# Given instruction:
Set all the material down again unchanged, without the pictures.

Entries from a robot dataset:
═══
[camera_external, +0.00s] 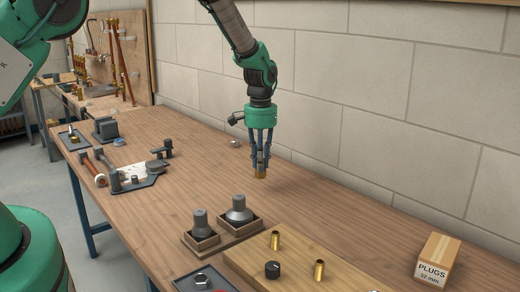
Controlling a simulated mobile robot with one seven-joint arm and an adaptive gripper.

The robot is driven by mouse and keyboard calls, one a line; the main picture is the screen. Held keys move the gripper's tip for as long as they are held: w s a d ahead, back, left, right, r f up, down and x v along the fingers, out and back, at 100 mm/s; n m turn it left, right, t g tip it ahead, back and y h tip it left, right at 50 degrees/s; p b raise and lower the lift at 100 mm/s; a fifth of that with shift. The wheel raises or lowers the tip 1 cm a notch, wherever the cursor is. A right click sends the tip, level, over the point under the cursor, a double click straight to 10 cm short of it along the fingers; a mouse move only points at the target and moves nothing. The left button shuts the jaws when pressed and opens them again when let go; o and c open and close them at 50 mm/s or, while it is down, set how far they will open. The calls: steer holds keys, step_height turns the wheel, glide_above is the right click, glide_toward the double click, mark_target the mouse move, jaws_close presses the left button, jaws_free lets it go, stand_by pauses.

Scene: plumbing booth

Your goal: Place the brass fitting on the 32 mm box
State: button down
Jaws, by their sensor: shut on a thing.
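My gripper (261,166) hangs above the middle of the wooden bench, pointing down. It is shut on a small brass fitting (260,174), whose lower end shows below the fingertips. The fitting appears to be held clear of the bench top; its upper part is hidden by the fingers. A cardboard box (437,262) printed "PLUGS 32 mm" stands at the right end of the bench, well to the right of my gripper. Nothing is seen on its top. Two other brass pieces, one (275,240) and another (319,270), stand upright on a light wooden board.
The light board (246,263) also bears a black cap (272,270). Two wooden trays (202,240) with grey conical parts stand left of it. A vise-like tool (135,179) lies further left. A block wall (370,110) runs behind the bench. Bench between gripper and box is clear.

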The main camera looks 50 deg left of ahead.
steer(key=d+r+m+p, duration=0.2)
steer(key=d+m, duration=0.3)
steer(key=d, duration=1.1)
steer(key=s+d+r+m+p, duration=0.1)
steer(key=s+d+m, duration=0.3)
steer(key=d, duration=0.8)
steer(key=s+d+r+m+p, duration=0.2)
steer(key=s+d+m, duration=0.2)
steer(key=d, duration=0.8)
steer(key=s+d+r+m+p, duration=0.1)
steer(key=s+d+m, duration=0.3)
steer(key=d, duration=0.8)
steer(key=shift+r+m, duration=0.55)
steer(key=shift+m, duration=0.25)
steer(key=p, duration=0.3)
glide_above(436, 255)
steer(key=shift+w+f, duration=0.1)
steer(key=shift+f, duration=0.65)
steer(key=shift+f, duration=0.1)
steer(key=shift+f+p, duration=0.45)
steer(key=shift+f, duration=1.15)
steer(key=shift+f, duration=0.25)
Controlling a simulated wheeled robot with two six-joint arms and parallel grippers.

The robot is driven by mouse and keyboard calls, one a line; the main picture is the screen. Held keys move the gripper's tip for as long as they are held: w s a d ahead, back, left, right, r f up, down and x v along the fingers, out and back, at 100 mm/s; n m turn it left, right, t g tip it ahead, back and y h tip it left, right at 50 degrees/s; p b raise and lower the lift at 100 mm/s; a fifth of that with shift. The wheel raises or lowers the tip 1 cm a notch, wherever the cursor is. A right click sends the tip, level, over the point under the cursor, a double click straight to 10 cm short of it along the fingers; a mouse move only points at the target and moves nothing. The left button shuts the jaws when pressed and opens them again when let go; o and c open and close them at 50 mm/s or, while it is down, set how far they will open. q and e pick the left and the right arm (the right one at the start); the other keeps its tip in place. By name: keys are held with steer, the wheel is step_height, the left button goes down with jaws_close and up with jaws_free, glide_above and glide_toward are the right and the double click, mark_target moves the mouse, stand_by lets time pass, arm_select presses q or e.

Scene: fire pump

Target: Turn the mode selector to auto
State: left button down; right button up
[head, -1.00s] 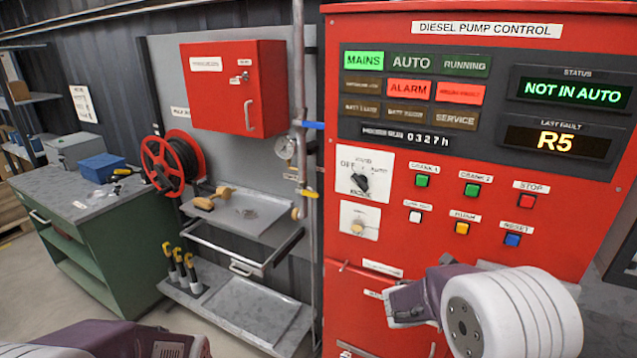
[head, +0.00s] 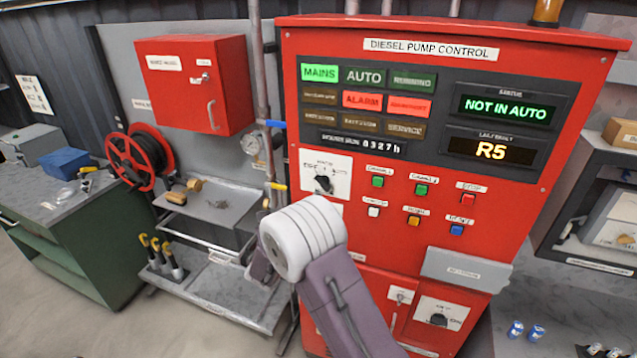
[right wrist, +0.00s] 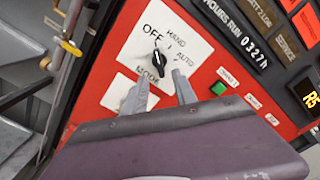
═══
# Answer for the task:
[camera_external, +0.00s] 
Controlling a simulated mobile robot with one seven-joint arm and an adaptive gripper.

The robot is driven by mouse and keyboard calls, one a line; the main picture is the screen. Held keys move the gripper's tip for as long as they are held: w s a d ahead, back, left, right, r f up, down and x v along the fingers, out and back, at 100 mm/s; n m turn it left, right, t g tip it ahead, back and y h tip it left, right at 50 degrees/s; p b raise and lower the lift at 100 mm/s; a fifth of that with shift. The wheel raises or lowers the tip 1 cm a notch, wherever the cursor is. A right click sends the tip, level, over the point under the cursor, a double click straight to 10 cm short of it along the fingers; a mouse move only points at the target and moves nothing. The left button shuts the jaws when pressed and opens them again when let go; o and c open and close them at 50 mm/s or, while it is down, set how far they will open. The calls: steer holds keys, step_height turns the wheel, glide_above is the right click, glide_toward the double click, mark_target the mouse move, jaws_close presses the left button, jaws_free lets it go, stand_by pauses.

Scene: plumbing booth

Your goal: Place the brass fitting on the 32 mm box
State: button down
Jaws, by their sensor: shut on a thing.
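My gripper (261,166) hangs above the middle of the wooden bench, pointing down. It is shut on a small brass fitting (260,174), whose lower end shows below the fingertips. The fitting appears to be held clear of the bench top; its upper part is hidden by the fingers. A cardboard box (437,262) printed "PLUGS 32 mm" stands at the right end of the bench, well to the right of my gripper. Nothing is seen on its top. Two other brass pieces, one (275,240) and another (319,270), stand upright on a light wooden board.
The light board (246,263) also bears a black cap (272,270). Two wooden trays (202,240) with grey conical parts stand left of it. A vise-like tool (135,179) lies further left. A block wall (370,110) runs behind the bench. Bench between gripper and box is clear.

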The main camera looks 50 deg left of ahead.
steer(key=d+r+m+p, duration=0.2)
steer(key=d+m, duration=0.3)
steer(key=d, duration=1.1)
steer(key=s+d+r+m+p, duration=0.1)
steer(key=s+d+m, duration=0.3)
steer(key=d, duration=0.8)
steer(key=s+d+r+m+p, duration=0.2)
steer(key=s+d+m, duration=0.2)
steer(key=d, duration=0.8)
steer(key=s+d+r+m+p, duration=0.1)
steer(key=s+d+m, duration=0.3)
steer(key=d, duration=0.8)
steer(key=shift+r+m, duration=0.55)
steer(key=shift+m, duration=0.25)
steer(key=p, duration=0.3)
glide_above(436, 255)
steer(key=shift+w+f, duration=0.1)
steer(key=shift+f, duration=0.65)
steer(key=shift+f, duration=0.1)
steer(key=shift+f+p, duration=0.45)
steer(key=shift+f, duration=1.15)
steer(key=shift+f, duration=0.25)
Controlling a simulated wheeled robot with two six-joint arms and parallel grippers.

The robot is driven by mouse and keyboard calls, one a line; the main picture is the screen. Held keys move the gripper's tip for as long as they are held: w s a d ahead, back, left, right, r f up, down and x v along the fingers, out and back, at 100 mm/s; n m turn it left, right, t g tip it ahead, back and y h tip it left, right at 50 degrees/s; p b raise and lower the lift at 100 mm/s; a fifth of that with shift. The wheel raises or lowers the tip 1 cm a notch, wherever the cursor is. A right click sends the tip, level, over the point under the cursor, a double click straight to 10 cm short of it along the fingers; a mouse move only points at the target and moves nothing. The left button shuts the jaws when pressed and opens them again when let go; o and c open and close them at 50 mm/s or, while it is down, set how far they will open. q and e pick the left and the right arm (the right one at the start); the other keeps its tip in place. By name: keys are held with steer, the wheel is step_height, the left button goes down with jaws_close and up with jaws_free, glide_above and glide_toward are the right and the double click, mark_target moves the mouse, stand_by lets time pass, arm_select presses q or e.

Scene: fire pump

Target: Turn the mode selector to auto
State: left button down; right button up
[head, -1.00s] 
[head, +0.00s] 
[right wrist, +0.00s] 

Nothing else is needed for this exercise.